== RECORDED INFORMATION

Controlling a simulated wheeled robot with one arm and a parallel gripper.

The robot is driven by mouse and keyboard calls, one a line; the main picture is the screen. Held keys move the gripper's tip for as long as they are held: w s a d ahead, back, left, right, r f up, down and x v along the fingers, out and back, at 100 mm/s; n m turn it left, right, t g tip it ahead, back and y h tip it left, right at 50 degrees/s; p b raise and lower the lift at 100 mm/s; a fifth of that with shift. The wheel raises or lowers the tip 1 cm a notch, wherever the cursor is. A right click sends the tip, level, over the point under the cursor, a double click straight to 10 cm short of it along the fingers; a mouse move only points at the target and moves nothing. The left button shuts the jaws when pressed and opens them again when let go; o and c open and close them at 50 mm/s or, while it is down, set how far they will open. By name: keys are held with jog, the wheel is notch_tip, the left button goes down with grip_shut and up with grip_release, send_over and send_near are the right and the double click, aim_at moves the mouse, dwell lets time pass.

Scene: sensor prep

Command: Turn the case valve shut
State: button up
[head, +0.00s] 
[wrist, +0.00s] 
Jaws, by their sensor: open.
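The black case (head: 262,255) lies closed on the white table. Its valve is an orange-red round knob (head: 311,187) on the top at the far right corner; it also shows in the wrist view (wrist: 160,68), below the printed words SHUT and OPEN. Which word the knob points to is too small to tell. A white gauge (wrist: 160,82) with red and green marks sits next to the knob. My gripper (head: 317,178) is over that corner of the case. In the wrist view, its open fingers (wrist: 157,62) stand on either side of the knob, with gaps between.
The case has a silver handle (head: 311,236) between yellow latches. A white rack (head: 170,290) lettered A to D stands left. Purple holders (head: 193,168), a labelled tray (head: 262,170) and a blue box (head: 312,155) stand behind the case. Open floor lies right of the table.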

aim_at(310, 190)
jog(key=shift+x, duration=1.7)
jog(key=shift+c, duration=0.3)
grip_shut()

====

**EXERCISE BRIEF:**
Copy out the full listing exactly.

**RESULT:**
Controlling a simulated wheeled robot with one arm and a parallel gripper.

The robot is driven by mouse and keyboard calls, one a line; the main picture is the screen. Held keys move the gripper's tip for as long as they are held: w s a d ahead, back, left, right, r f up, down and x v along the fingers, out and back, at 100 mm/s; n m turn it left, right, t g tip it ahead, back and y h tip it left, right at 50 degrees/s; p b raise and lower the lift at 100 mm/s; a fifth of that with shift. The wheel raises or lowers the tip 1 cm a notch, wherever the cursor is. A right click sends the tip, level, over the point under the cursor, a double click straight to 10 cm short of it along the fingers; a mouse move only points at the target and moves nothing. The left button shuts the jaws when pressed and opens them again when let go; o and c open and close them at 50 mm/s or, while it is down, set how far they will open. By name: keys are held with jog, the wheel is notch_tip, the left button goes down with grip_shut and up with grip_release, send_over and send_near are the right and the double click, aim_at moves the mouse, dwell lets time pass.

Scene: sensor prep

Command: Turn the case valve shut
State: button up
[head, +0.00s] 
[wrist, +0.00s] 
Jaws, by their sensor: open.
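The black case (head: 262,255) lies closed on the white table. Its valve is an orange-red round knob (head: 311,187) on the top at the far right corner; it also shows in the wrist view (wrist: 160,68), below the printed words SHUT and OPEN. Which word the knob points to is too small to tell. A white gauge (wrist: 160,82) with red and green marks sits next to the knob. My gripper (head: 317,178) is over that corner of the case. In the wrist view, its open fingers (wrist: 157,62) stand on either side of the knob, with gaps between.
The case has a silver handle (head: 311,236) between yellow latches. A white rack (head: 170,290) lettered A to D stands left. Purple holders (head: 193,168), a labelled tray (head: 262,170) and a blue box (head: 312,155) stand behind the case. Open floor lies right of the table.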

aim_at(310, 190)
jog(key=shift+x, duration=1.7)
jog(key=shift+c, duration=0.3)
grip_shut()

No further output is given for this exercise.